Copy out all lines carrying the word "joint".

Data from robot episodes
──────────────────────────────

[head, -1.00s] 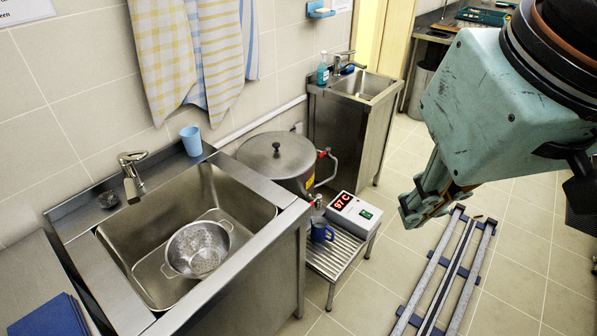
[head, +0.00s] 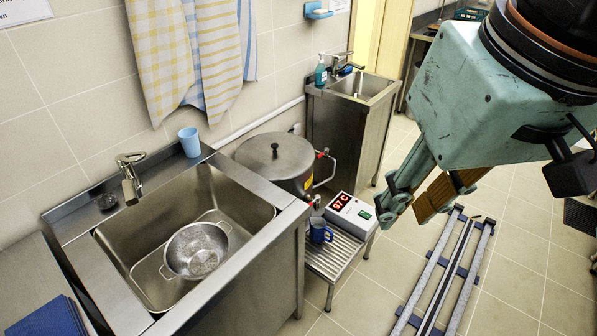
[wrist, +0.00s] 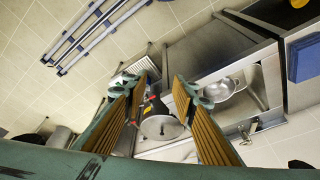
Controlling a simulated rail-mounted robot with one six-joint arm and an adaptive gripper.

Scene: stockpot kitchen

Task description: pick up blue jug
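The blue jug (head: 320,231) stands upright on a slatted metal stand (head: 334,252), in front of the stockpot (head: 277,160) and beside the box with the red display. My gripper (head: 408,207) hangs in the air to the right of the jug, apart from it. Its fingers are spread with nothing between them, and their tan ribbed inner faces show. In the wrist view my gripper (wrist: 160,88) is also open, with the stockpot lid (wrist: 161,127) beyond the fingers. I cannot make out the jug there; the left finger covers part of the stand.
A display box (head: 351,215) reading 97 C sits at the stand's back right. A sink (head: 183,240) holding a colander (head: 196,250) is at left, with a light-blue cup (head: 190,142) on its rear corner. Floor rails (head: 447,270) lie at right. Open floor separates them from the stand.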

──────────────────────────────

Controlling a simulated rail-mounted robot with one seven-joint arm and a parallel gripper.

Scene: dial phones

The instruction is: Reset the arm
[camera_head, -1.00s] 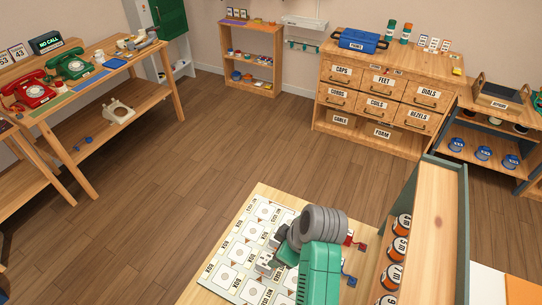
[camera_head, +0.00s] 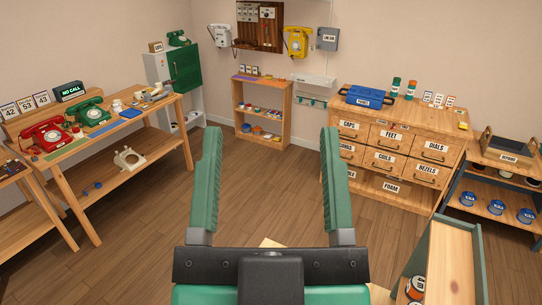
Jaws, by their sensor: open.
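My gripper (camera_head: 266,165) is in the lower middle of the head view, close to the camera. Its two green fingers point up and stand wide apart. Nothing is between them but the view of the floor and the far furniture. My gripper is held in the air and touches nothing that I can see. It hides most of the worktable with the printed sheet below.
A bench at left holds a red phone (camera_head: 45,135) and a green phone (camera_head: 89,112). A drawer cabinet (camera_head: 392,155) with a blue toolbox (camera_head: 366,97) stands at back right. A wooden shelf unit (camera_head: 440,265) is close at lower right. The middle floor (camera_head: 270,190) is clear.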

──────────────────────────────

**WRITTEN ANSWER:**
Controlling a simulated rail-mounted robot with one six-joint arm and an adaptive gripper.
Controlling a simulated rail-mounted robot with one seven-joint arm and a parallel gripper.

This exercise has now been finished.